Protected by the Prayers of Jesus
Being on an email prayer-request list, I get several prayer requests every day from brothers and sisters in Christ from around the globe. I know some of you are on that same list, in fact, or perhaps on another one. The number of requests from this single list alone underscores how much comfort and strength we all gain by knowing that others are praying for us. I have to admit, however, that I fall way short in actually responding in prayer to all the requests. When added to the many prayer needs in my own home congregation and community, from the world-evangelism work I am involved in, and just from my own life, it just seems so overwhelming that I find myself picking and choosing who and what I will pray for. I am ashamed to admit that, but I have to be honest. Fortunately, however, we can be confident that there is someone praying for us who is absolutely faithful. That someone, of course, is Jesus, the greatest prayer-warrior that ever lived. This was true in his life on earth, and continues to be true in his resurrected, ascended state. Jesus is the ultimate pray-er.
The gospel of Luke especially highlights Jesus as the pray-er. It is only in Luke that we learn that Jesus was praying as he was being baptized (Lk 3.21), praying the entire night before he chose the twelve (Lk 6.12-13), praying just prior to asking the twelve the crucial question about their understanding of his identity, as well as revealing his destiny to them for the first time (Lk 9.18f), and praying prior to and during his transfiguration (Lk 9.28-29).

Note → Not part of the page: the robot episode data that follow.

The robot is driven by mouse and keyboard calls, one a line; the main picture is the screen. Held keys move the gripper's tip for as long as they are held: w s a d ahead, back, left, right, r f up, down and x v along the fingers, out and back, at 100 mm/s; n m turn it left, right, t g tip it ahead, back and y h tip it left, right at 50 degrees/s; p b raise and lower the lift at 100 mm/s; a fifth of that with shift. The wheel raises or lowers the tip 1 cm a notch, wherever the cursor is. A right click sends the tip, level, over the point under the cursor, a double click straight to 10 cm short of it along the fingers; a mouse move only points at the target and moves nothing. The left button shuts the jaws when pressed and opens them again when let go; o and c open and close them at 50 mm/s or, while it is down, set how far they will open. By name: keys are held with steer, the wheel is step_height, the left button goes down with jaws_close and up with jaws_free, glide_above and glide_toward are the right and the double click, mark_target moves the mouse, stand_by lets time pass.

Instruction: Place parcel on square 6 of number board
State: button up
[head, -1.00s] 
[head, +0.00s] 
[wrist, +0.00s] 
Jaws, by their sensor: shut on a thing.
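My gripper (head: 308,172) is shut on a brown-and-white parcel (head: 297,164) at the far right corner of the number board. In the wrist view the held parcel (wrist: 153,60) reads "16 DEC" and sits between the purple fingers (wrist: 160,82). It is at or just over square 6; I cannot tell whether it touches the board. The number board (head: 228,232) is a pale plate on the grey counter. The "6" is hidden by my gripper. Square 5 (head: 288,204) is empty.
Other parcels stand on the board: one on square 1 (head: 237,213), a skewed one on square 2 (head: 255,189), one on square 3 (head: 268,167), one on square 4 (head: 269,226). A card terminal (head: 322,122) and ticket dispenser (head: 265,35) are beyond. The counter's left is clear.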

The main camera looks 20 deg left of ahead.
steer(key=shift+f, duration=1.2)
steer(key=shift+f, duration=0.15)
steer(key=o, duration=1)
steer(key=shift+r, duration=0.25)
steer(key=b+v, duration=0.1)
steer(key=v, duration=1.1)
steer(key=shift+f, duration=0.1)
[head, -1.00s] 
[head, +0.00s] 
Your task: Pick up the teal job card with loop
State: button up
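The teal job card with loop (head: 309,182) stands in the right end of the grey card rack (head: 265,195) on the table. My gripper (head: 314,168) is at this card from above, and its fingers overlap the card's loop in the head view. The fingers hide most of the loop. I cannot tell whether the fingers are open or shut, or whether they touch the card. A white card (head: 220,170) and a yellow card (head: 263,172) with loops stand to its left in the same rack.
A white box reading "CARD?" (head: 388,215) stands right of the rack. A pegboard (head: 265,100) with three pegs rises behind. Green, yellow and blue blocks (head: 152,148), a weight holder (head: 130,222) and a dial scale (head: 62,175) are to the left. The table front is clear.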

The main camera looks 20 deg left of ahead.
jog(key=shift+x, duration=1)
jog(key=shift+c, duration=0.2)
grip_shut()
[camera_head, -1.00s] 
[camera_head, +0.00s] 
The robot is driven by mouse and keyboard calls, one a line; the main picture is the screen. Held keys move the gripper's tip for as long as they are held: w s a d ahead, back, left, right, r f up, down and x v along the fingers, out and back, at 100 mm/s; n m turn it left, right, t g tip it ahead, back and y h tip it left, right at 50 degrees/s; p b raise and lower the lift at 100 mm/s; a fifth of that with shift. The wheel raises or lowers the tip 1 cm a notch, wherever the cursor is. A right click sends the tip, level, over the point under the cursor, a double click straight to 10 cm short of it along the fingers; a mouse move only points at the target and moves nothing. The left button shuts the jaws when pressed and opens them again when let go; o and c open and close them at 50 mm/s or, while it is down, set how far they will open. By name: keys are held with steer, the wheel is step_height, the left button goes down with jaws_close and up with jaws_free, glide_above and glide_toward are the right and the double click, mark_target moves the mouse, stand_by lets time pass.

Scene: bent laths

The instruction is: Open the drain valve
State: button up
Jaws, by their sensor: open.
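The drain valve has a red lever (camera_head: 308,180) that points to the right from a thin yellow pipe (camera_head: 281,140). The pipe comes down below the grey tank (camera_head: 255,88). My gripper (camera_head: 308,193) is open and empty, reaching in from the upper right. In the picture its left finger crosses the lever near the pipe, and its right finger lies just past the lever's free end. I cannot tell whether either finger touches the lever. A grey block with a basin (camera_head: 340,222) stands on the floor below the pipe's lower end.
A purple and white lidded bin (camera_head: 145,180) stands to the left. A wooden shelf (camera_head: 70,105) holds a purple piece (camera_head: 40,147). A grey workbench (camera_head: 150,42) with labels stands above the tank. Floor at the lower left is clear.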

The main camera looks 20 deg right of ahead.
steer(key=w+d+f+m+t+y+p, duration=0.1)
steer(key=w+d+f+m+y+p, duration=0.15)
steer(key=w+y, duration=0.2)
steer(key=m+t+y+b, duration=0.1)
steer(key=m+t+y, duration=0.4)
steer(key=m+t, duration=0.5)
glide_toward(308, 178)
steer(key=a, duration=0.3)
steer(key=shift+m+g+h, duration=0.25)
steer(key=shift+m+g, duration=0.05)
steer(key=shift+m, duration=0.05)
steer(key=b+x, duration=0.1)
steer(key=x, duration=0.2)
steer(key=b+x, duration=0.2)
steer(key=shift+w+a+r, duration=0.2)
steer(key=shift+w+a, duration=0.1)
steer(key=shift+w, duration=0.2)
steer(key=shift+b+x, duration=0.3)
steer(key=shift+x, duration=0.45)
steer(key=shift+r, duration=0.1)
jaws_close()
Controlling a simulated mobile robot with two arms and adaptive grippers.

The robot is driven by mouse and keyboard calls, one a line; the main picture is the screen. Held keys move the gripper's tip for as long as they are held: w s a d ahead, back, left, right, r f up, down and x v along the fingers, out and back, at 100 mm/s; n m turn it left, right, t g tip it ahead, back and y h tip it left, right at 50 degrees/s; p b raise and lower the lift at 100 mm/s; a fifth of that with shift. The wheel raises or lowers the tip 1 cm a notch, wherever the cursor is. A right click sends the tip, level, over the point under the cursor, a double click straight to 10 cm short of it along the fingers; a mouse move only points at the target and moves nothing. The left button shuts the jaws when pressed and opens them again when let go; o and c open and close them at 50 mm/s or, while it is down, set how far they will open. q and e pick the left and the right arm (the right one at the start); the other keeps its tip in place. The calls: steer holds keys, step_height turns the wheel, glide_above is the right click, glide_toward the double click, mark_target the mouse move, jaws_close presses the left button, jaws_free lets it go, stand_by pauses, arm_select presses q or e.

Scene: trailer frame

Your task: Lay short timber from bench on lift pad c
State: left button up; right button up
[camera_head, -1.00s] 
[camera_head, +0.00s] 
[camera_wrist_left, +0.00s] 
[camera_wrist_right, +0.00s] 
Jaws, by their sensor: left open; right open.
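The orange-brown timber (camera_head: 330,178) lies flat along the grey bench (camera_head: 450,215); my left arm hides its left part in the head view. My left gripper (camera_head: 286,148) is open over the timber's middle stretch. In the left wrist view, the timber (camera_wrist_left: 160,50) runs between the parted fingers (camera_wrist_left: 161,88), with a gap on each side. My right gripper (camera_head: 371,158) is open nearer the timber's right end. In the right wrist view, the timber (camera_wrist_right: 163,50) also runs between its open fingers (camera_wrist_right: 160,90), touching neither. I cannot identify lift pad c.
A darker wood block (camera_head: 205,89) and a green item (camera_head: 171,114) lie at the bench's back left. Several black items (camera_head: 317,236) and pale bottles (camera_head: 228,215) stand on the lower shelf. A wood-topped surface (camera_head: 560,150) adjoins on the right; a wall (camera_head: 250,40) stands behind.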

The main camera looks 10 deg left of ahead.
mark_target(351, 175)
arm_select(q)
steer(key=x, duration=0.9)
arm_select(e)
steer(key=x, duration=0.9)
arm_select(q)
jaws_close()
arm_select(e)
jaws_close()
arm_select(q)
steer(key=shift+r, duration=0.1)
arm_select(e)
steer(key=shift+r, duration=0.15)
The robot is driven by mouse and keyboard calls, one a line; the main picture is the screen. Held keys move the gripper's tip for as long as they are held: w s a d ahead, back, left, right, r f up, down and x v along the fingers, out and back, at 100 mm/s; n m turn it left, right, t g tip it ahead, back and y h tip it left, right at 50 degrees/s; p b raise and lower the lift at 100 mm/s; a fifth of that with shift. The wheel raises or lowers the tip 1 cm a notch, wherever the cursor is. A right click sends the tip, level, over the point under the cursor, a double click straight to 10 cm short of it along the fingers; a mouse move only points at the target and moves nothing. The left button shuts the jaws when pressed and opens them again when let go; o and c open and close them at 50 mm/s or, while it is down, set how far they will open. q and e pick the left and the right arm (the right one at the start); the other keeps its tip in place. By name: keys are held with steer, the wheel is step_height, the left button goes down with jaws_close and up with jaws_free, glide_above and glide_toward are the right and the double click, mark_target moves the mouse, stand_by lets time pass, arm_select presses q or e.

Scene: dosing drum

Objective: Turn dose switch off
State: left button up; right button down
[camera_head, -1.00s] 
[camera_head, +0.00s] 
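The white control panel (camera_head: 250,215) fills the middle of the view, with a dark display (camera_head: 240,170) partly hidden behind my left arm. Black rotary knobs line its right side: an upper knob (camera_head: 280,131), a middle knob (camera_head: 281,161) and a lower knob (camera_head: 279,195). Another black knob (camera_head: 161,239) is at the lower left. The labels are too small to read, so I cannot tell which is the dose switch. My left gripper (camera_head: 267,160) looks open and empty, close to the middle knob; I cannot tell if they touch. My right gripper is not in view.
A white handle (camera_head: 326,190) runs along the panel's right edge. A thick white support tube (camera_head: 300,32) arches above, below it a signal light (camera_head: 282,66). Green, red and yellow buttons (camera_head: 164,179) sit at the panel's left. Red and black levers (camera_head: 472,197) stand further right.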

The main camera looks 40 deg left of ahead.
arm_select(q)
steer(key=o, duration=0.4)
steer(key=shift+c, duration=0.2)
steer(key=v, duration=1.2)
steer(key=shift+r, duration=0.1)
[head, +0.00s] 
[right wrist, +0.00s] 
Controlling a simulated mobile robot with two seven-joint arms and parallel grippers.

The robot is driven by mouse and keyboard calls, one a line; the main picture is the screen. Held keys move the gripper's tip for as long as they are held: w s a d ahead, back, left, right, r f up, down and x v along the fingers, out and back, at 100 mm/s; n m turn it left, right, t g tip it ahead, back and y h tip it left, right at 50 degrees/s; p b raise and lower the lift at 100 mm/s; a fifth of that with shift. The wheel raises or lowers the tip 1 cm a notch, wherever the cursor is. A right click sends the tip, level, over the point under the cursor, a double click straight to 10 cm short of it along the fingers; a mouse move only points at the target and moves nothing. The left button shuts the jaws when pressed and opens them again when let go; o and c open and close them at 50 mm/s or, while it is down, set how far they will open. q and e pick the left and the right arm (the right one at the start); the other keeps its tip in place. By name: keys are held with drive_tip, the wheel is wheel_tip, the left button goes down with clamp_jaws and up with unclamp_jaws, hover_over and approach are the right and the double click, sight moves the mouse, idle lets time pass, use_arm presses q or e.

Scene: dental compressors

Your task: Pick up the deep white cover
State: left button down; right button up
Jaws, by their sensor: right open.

It is in Luke that we learn that Jesus often slipped away to the wilderness or to secluded places to pray (Lk 5.16; cf. 4.42). And it is only in Luke’s gospel that we learn from Jesus that he had been praying for Peter (Lk 22.31-32). While Luke seldom reveals to us the content of Jesus’ prayers, this last reference gives an idea of what might have occupied at least part of Jesus’ other petitions. He prayed (actually the word in Lk 22.32 is a word for “begged”) that Peter’s faith would not fail, and that once he falls, he would turn again. There’s an interesting thought in and of itself, by the way. Jesus prays that Peter’s faith would not fail, then suggests that it will—for why would he have to “turn again” (i.e., repent)? In fact, in the very next statement Jesus tells Peter he will deny him that very night (vs.34). So did Jesus’ prayer for Peter fail? Not at all, for Peter’s faith did not fail. Peter stumbled, but his faith brought him back to repentance, just as Jesus prayed it would. Peter was protected by the prayers of Jesus. Perhaps that gives new meaning to Peter’s own statement that we are “protected by the power of God through faith for a salvation ready to be revealed in the last time” (1 Pet 1.5). Maybe it is Jesus’ own faith in the Father that Peter has in mind.
If Luke highlights the frequency of Jesus praying, John gives us the most detailed account of any single prayer of Jesus (Jn 17). And here Jesus prays on our behalf: “I do not ask You to take them out of the world, but to keep them from the evil one” (vs.15). As he prayed for Peter, so he prays for us—faithfully, fervently, and personally. He who “ever lives to make intercession for us” (Heb 7.25), guards us with his prayers. And there can be no greater source of strength and comfort than that.